Lines of data

++++++

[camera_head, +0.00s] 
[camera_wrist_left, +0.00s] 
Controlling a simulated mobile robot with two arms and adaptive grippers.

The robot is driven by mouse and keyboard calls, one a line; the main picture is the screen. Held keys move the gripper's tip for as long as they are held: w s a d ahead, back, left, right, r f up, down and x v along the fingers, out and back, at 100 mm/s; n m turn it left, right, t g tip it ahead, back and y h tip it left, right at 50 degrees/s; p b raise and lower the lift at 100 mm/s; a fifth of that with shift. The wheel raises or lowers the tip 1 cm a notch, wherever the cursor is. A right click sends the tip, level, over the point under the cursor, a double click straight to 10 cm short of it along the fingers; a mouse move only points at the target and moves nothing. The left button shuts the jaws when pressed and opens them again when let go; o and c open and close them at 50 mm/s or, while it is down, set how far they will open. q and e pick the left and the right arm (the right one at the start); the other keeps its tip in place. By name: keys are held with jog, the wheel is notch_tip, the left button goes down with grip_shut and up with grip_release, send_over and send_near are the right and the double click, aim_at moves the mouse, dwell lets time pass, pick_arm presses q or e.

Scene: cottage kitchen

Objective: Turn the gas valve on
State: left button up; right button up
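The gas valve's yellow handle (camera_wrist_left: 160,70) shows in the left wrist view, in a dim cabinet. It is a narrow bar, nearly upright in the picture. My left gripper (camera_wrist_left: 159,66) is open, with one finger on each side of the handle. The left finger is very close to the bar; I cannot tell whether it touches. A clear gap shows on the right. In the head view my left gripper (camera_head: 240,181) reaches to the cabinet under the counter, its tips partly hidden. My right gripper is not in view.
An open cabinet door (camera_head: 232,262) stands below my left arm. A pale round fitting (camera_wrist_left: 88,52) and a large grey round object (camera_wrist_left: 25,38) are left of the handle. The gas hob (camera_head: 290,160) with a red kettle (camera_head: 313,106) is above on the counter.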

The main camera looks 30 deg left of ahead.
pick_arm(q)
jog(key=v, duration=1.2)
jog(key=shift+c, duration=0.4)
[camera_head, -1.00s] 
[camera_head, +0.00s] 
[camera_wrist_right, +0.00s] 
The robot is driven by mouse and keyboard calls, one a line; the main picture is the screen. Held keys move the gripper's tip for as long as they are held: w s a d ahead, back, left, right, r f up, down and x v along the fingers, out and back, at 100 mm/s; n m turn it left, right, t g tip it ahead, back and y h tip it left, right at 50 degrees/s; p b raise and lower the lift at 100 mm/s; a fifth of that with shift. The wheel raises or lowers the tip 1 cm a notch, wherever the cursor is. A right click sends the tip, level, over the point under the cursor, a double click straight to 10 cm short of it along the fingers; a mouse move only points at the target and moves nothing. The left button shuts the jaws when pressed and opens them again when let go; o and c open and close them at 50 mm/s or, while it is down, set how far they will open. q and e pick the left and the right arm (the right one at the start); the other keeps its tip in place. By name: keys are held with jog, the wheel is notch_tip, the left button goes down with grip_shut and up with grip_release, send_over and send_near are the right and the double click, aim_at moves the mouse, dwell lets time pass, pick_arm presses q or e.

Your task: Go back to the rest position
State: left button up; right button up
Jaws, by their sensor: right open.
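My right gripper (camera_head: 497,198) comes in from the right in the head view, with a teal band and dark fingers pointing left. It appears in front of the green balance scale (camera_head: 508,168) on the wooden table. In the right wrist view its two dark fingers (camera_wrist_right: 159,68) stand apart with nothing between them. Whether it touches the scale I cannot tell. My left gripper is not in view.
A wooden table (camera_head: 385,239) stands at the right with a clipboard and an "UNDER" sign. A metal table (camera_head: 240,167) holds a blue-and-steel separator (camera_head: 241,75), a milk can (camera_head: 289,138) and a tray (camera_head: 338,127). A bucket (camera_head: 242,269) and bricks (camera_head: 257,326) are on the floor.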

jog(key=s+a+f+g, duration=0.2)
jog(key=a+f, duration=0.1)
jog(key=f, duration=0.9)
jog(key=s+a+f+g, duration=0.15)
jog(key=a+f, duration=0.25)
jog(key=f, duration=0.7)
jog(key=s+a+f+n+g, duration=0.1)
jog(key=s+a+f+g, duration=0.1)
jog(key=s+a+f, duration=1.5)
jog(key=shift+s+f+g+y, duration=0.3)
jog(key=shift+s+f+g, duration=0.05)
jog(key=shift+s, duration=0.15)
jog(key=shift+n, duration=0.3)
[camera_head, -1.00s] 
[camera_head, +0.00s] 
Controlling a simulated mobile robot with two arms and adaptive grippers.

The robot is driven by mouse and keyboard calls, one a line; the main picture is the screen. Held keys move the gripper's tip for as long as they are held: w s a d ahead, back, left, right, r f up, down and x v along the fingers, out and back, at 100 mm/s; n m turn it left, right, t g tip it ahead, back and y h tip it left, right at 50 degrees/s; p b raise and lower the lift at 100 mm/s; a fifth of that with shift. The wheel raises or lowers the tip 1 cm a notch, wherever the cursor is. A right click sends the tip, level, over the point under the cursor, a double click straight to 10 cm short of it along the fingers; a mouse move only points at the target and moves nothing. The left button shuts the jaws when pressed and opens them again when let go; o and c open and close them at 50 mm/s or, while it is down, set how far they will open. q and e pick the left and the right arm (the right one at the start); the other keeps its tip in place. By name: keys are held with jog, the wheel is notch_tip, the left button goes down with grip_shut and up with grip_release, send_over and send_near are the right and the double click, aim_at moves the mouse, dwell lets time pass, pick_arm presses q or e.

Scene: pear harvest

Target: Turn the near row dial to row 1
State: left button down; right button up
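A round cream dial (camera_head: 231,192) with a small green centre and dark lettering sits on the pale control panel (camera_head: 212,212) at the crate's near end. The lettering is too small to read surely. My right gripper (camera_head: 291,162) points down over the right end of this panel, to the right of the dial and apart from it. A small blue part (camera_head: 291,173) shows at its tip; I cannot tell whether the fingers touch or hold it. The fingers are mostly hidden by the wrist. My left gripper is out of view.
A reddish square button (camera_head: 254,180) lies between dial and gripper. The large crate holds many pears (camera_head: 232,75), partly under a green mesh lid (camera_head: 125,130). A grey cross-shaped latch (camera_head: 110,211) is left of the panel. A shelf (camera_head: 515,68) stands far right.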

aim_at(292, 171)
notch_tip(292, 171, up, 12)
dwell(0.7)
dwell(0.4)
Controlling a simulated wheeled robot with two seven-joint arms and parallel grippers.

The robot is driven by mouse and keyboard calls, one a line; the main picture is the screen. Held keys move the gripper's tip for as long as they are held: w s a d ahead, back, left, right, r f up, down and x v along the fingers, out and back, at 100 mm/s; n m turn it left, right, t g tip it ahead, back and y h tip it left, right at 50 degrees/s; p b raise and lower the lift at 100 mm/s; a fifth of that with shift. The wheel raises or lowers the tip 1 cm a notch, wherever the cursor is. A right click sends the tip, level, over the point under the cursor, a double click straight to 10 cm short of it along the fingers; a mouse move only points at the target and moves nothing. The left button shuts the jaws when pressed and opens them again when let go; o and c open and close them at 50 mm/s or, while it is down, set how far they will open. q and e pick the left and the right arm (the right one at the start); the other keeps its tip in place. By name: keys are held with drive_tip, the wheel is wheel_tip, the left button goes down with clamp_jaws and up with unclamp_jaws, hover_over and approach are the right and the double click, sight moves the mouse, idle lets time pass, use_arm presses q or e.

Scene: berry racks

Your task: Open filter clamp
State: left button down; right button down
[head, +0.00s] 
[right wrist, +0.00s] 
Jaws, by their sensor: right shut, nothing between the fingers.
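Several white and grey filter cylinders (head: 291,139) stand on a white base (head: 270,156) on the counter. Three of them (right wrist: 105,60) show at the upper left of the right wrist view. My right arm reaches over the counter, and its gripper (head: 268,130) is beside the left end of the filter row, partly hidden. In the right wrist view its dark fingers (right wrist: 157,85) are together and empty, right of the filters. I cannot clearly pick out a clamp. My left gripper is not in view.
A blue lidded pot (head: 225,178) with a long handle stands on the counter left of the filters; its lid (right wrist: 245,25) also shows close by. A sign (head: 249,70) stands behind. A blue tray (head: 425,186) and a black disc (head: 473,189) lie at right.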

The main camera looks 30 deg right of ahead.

++++++

**Work to be completed**:
Look through the material above and print exactly the lines from the one containing "Scene: berry racks" to the one containing "[right wrist, +0.00s]", both included, and nothing more.

**The reply**:
Scene: berry racks

Your task: Open filter clamp
State: left button down; right button down
[head, +0.00s] 
[right wrist, +0.00s] 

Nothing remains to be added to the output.